Friday, 30 November 2018

Rowan

At some point following the notice at reference 1, we bought two DVD's full of Rowan Atkinson doing Maigret, and have now watched all four episodes, some of them more than once, and have got more used to Atkinson in the role.

A couple of night ago we did Maigret sets a trap, Maigret on the track of a serial killer of young women, a case which has been running too long, that is to say around six months. On this occasion, this episode worked well, held our attention and interest all the way through, in one sitting. Part of this being that the production team had clearly worked really hard on the period setting, which came off really well. More or less a costume drama. But also reminding one that there were lots of poor quarters, even in rich towns like Paris which had not been that bashed about during the war, in the years after the war.

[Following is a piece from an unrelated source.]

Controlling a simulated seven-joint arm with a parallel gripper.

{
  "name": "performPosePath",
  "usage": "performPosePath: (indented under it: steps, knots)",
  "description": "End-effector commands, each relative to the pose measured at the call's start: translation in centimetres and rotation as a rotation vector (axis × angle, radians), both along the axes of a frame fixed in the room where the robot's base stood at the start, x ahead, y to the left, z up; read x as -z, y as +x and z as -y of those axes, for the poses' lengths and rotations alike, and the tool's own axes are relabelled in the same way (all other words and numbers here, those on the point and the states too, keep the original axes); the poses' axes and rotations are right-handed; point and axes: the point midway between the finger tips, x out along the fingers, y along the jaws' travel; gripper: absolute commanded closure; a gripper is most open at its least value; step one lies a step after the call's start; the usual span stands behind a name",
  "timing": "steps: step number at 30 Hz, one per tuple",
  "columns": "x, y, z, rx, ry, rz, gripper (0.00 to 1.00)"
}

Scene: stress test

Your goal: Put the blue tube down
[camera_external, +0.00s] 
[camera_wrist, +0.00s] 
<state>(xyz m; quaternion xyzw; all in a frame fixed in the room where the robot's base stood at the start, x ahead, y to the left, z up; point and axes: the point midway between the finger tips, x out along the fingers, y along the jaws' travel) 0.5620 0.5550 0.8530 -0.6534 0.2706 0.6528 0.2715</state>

Captured the tone and texture of the original rather well, and the only fault, and it may only be a fault to those viewers who read the story before the event rather than after the event, was the cramming in of a whole new story line into an all already very busy - not to say noisy - production style. A new story line about how the minister was angry and Maigret's boss (not really his boss in the Paris police organisation of the time, but that is perhaps a bit complicated for TV) is about to take him off the case, giving him just 24 hours to crack it (although he does cheat a bit by going sick). Furthermore, the boss in question, Coméliau, was much better cast in the Gambon version, as an older man, a representative of the old ruling classes, than this younger, stroppy and interfering one. That came much later in the life of the Maigret stories.

The rather tricky, more or less symbiotic, relationship between the police and the press was not much probed (on screen) at all: perhaps that would need an episode in its own right. And perhaps not that different to the relationship between the Royals and the press, or our politicians and the press. They all moan and groan, but they all need each other.

And that said and done, I do still recognise the complaints made at reference 1.

Reference 1: http://psmv3.blogspot.com/2017/12/atkinson-maigret.html.

Reference 2: Maigret tend un piège - Simenon - 1955. Volume XIX of the collected works.